If a better path to "B" is found, update the existing value:

put(distance, "B", 3)

Now:

get(distance, "B") returns 3

The key "B" still appears once. Its value has changed.

Common Patterns

Frequency counting uses a map from item to count.

count(items):
    freq = empty map

    for item in items:
        old = get(freq, item)
        if old is not_found:
            put(freq, item, 1)
        else:
            put(freq, item, old + 1)

    return freq

Grouping uses a map from group key to list.

group_by(items, key_of):
    groups = empty map

    for item in items:
        k = key_of(item)
        group = get(groups, k)

        if group is not_found:
            group = empty list
            put(groups, k, group)

        append item to group

    return groups

Caching uses a map from input to computed result.

cached_compute(cache, input):
    value = get(cache, input)

    if value is not_found:
        value = compute(input)
        put(cache, input, value)

    return value

Implementation Notes

Separate get from contains_key when values may be nullable or optional. Otherwise, a missing key and a stored null value can be confused.

Use put semantics deliberately. Some algorithms need update-or-insert. Others should reject duplicate keys.

For performance-sensitive code, avoid hashing the same key repeatedly.
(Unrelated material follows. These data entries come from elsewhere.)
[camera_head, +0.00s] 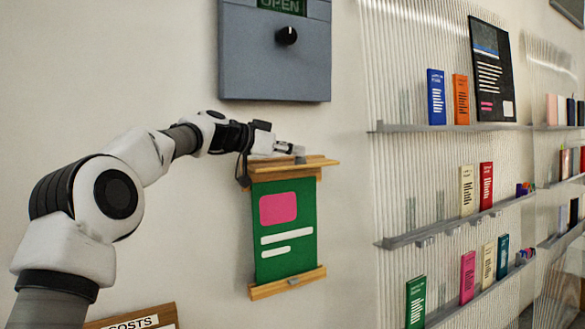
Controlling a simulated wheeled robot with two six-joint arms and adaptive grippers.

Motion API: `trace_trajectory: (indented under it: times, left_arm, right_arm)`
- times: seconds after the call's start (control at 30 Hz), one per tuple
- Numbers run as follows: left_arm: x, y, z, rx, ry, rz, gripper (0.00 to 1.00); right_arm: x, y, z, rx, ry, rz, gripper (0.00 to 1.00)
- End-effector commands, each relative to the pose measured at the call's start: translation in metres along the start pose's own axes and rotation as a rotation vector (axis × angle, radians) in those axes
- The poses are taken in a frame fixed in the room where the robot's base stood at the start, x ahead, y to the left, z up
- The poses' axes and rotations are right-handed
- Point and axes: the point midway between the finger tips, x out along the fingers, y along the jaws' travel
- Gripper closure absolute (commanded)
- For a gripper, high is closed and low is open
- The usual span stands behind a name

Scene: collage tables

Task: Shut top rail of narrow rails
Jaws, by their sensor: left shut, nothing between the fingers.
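The narrow rails hold a green poster (285,225) with a pink block and white lines, hanging on the wall. The wooden top rail (325,162) is at its upper edge, and a front strip seems to stand out from the wall part. The wooden bottom rail (262,292) runs along the poster's lower edge. My left gripper (300,155) is shut and empty, its fingertips at the top rail, over its middle. I cannot tell whether they touch it. The gripper hides part of the top rail. My right gripper is not in view.
A grey box (262,55) with a black knob and an OPEN sign is on the wall above. Shelves (450,127) with small books stand to the right. A wooden board (165,314) lettered COSTS is at the bottom left.

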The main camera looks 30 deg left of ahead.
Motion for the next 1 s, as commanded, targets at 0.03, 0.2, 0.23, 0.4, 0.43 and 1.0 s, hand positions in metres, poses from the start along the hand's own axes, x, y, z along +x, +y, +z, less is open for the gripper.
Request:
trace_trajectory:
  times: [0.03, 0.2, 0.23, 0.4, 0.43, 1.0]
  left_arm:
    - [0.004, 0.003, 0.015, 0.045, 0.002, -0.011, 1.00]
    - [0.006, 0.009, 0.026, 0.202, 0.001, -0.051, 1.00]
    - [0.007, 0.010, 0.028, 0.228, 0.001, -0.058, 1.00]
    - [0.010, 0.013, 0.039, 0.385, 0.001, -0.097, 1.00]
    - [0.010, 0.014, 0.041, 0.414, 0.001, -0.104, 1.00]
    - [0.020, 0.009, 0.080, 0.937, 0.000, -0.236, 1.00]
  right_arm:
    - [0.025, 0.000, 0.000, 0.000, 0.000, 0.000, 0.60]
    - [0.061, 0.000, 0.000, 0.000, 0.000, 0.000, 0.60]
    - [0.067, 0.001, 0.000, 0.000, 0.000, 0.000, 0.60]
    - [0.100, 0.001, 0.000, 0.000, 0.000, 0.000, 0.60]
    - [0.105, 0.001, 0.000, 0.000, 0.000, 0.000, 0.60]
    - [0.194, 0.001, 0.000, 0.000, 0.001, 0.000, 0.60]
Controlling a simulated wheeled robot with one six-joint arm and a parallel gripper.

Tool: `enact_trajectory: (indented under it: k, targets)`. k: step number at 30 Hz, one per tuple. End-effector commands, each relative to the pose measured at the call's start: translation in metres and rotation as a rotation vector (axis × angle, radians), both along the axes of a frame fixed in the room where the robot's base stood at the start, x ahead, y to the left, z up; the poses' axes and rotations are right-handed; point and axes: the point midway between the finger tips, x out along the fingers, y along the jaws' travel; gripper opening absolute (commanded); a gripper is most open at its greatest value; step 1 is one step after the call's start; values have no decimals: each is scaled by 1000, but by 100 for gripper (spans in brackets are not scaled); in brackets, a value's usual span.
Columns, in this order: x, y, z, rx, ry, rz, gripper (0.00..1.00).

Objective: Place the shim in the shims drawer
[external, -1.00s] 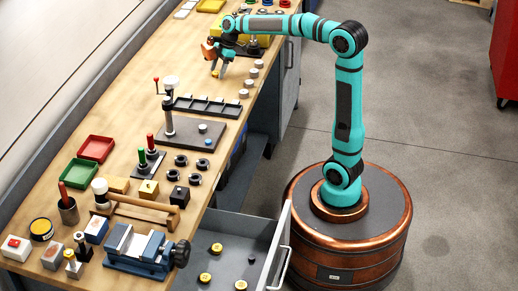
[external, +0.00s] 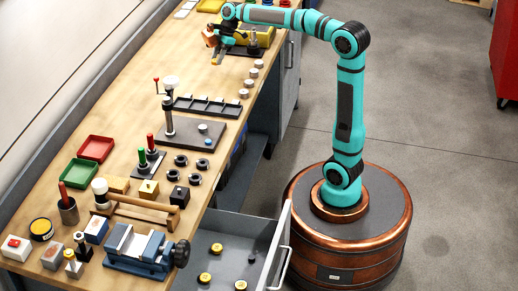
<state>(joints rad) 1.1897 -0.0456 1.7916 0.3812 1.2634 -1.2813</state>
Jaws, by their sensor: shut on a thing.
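My gripper (external: 217,60) is at the far end of the bench, low over the wooden top, with its fingers pointing down. It is shut on a small piece, taken to be the shim, which is too small and too hidden by the fingers to make out. An open grey drawer (external: 233,262) juts from the near end of the bench.
A slotted black rack (external: 207,107) and a dark plate (external: 190,134) with a post stand mid-bench. Small grey cylinders (external: 244,93) line the right edge. A blue vise (external: 139,252) sits beside the drawer. Bare wood lies left of my gripper.

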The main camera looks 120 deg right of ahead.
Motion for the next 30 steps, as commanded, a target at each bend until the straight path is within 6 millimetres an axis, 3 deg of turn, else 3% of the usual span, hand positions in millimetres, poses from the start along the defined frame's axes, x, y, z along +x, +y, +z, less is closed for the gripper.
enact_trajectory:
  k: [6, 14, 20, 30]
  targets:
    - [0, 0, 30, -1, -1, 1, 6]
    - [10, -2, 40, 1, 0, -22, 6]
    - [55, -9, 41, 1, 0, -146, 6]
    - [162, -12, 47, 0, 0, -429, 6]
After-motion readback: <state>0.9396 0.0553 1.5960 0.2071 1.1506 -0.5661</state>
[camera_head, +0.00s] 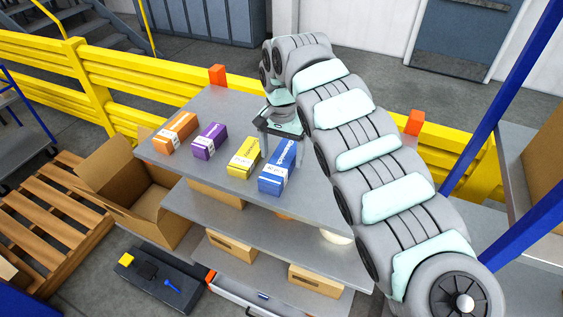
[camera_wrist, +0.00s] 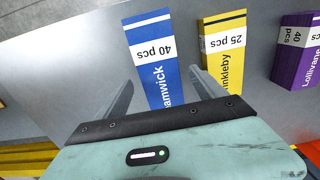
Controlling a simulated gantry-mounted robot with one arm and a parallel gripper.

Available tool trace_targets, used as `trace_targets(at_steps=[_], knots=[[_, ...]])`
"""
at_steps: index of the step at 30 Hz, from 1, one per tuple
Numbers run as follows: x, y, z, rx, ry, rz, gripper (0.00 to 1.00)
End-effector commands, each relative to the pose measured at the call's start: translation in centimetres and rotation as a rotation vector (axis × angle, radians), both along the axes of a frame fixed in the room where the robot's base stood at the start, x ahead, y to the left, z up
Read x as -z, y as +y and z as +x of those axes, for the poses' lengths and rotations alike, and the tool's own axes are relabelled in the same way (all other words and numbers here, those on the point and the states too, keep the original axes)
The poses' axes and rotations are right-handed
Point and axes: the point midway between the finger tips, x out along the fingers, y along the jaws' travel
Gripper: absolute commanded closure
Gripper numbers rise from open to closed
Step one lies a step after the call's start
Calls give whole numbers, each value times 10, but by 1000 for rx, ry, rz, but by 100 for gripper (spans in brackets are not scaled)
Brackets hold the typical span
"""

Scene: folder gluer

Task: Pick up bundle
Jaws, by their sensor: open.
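Four bundles stand in a row on the grey tabletop. The blue bundle (camera_head: 277,168) is at the right end, and the yellow bundle (camera_head: 244,158) is next to it. The purple bundle (camera_head: 209,141) and the orange bundle (camera_head: 175,133) are further left. My gripper (camera_head: 266,138) is open and empty at the far side of the blue bundle. In the wrist view, my gripper's fingers (camera_wrist: 160,78) spread to either side of the blue bundle (camera_wrist: 152,50). The right finger lies near the yellow bundle (camera_wrist: 224,48). Whether either finger touches a bundle cannot be told.
Grey shelves below the tabletop (camera_head: 225,105) hold cardboard pieces (camera_head: 232,243). An open cardboard box (camera_head: 130,190) stands left of the table. A yellow guard rail (camera_head: 150,68) runs behind it. The tabletop beyond the bundles is clear.

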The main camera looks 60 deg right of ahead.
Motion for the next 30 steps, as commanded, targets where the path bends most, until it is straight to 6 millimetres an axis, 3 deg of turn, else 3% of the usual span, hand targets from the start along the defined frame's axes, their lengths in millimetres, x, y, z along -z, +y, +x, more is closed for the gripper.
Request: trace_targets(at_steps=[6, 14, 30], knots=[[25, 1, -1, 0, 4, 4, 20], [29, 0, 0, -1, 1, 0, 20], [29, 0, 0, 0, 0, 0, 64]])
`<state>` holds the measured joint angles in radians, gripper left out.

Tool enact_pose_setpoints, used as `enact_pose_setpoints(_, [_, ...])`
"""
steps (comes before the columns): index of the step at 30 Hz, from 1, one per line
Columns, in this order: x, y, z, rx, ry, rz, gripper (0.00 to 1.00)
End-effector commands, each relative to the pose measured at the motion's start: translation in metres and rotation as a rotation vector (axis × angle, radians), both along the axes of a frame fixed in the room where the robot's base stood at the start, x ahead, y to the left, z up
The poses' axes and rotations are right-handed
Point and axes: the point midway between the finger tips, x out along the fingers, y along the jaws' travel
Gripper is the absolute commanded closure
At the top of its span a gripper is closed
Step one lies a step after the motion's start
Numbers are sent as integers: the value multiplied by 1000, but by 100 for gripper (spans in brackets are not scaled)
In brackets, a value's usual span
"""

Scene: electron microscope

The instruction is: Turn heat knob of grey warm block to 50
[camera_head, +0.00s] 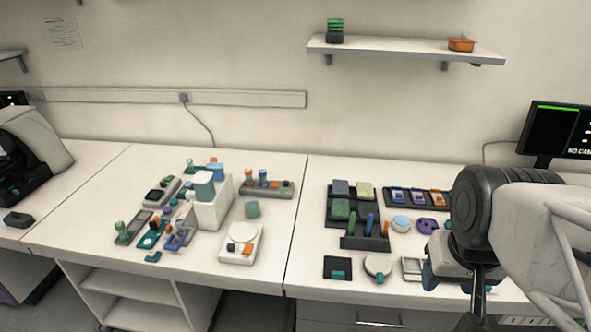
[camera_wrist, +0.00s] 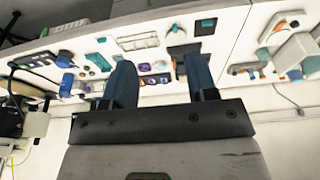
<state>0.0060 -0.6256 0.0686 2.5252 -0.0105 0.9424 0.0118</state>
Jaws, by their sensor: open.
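I cannot tell for sure which unit is the grey warm block, and no scale can be read. A grey bar unit with small coloured knobs (camera_head: 268,187) lies at the back of the left table. A pale unit with a round white plate, a dark knob and an orange part (camera_head: 240,244) stands at that table's front. A grey slab (camera_head: 132,228) with a green-topped knob beside it lies farther left. My gripper (camera_wrist: 161,75) is open and empty in the wrist view, its two dark blue fingers apart over the tabletop. My arm is at the right in the head view, away from these units.
A white block (camera_head: 208,208) with a teal-topped item stands mid left table, among small tools. The right table holds a dark rack (camera_head: 364,241), a coloured-clip tray (camera_head: 414,198) and round dishes. A shelf (camera_head: 400,48) hangs above. Bare tabletop lies around the pale unit.

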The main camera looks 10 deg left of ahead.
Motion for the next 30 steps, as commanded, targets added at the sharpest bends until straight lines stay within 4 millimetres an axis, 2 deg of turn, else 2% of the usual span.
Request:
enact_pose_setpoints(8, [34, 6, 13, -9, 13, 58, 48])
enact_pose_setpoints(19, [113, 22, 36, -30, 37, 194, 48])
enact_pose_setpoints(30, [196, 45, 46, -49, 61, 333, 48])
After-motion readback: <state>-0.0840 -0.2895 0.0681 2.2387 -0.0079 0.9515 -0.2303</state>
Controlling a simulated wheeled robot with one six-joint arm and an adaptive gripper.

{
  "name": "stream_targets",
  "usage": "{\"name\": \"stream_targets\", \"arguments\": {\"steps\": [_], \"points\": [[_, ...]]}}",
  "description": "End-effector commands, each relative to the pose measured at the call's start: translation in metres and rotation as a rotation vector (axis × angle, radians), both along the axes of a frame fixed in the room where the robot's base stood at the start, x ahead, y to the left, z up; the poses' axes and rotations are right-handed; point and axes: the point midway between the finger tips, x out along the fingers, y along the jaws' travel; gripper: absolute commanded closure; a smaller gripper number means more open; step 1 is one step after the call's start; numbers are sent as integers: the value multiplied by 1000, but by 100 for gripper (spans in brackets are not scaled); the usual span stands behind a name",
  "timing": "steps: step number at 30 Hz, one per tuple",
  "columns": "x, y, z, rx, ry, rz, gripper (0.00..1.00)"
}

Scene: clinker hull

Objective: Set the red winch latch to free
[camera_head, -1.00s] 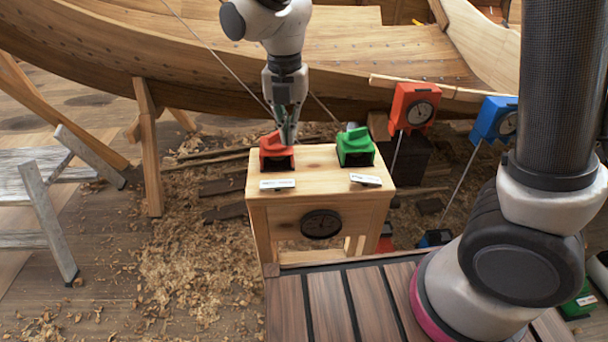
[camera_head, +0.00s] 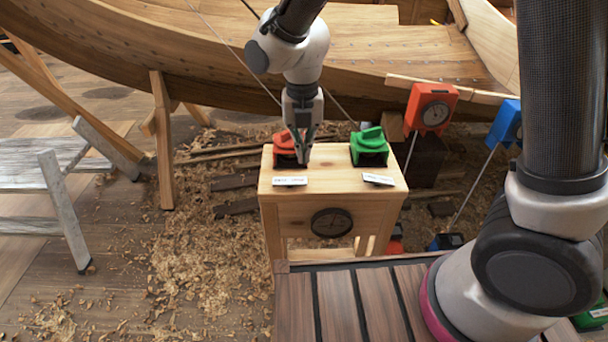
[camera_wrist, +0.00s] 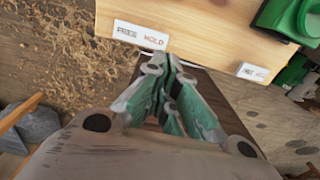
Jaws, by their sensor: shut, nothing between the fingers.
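The red winch latch (camera_head: 284,150) stands at the back left of the wooden bench top, a red block with a dark lower front. My gripper (camera_head: 303,160) is shut and empty, pointing down at the latch's front right side. It overlaps the latch there, and I cannot tell whether they touch. In the wrist view my gripper (camera_wrist: 164,72) shows shut fingers beside a label (camera_wrist: 140,35) reading FREE on the left and HOLD on the right. The red latch is not visible in the wrist view, and its setting cannot be read.
A green latch (camera_head: 369,148) stands to the right on the same bench (camera_head: 335,178), with its own label (camera_head: 378,179). A dark round dial (camera_head: 332,222) is on the bench front. Red (camera_head: 431,109) and blue boxes on stands are behind right. A hull (camera_head: 180,55) rises behind.

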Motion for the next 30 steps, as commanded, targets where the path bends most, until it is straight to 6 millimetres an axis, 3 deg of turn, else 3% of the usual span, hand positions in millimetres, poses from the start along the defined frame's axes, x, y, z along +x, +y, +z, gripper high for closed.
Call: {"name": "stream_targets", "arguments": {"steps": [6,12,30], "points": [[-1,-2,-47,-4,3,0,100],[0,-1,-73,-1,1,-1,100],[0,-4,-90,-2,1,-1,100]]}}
Some APIs expose an entry interface that performs one lookup and then allows insertion or update.

Preserve key immutability. Mutating a key after insertion can make the entry unreachable.

When values are large, store references or handles rather than copying large objects on every update.

Common Mistakes

Confusing absent keys with present keys whose value is null, zero, false, or empty.

Allowing duplicate equal keys.

Using a map when sorted traversal is required.

Using a map when multiple values per key are required. Use a map from key to list, set, or multiset instead.

Mutating keys after insertion.

Forgetting that map iteration order is usually unspecified.